▸ **Directions for this task**
Copy each line of the records that holds the string "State".

Robot episode records:
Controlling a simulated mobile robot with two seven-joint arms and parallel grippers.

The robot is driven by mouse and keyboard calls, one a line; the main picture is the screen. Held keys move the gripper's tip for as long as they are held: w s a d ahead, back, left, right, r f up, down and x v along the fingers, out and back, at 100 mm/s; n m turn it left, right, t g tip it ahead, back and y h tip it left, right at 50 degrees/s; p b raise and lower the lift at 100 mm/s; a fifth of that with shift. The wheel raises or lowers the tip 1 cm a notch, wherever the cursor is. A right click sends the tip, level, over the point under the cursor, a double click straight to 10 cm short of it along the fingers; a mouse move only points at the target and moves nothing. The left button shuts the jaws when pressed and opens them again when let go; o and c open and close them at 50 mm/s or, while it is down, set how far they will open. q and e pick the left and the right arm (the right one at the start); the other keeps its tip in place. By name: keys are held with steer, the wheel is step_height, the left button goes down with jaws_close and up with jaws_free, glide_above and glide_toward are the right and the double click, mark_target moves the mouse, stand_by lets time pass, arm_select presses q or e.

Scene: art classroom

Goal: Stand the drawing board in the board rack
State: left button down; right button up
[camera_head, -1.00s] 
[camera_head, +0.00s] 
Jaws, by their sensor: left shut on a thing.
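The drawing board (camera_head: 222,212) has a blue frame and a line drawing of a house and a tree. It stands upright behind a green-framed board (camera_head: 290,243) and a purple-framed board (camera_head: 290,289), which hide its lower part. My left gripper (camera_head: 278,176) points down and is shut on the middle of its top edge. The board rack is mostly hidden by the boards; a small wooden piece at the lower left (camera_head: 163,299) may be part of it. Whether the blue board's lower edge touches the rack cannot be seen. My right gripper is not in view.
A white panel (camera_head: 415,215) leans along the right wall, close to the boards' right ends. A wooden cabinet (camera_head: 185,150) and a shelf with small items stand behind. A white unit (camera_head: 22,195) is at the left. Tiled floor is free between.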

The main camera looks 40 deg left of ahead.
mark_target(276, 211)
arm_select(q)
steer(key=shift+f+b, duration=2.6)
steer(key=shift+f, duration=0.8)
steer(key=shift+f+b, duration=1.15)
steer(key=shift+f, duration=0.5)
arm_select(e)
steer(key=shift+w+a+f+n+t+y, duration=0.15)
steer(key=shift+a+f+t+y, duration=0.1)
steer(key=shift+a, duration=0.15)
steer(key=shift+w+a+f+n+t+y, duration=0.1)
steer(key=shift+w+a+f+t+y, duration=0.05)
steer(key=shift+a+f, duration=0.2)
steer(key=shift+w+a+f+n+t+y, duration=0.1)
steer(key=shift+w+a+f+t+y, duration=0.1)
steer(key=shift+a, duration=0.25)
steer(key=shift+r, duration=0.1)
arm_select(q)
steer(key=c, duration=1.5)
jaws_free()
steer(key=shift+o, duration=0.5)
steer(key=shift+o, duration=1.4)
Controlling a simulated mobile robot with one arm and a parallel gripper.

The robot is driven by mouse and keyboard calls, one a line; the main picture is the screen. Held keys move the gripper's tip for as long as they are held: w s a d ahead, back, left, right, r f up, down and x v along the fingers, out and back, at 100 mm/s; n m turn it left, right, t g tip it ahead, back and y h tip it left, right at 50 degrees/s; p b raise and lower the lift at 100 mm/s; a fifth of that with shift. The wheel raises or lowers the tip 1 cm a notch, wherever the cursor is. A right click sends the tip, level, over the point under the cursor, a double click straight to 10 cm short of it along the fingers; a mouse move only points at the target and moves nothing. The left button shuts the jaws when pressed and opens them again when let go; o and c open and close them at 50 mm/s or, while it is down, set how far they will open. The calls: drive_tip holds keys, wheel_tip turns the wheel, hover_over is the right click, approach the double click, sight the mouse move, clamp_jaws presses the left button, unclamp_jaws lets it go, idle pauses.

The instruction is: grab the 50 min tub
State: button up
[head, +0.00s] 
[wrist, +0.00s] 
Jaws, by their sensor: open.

▸ **Solution below**
State: left button down; right button up
State: button up

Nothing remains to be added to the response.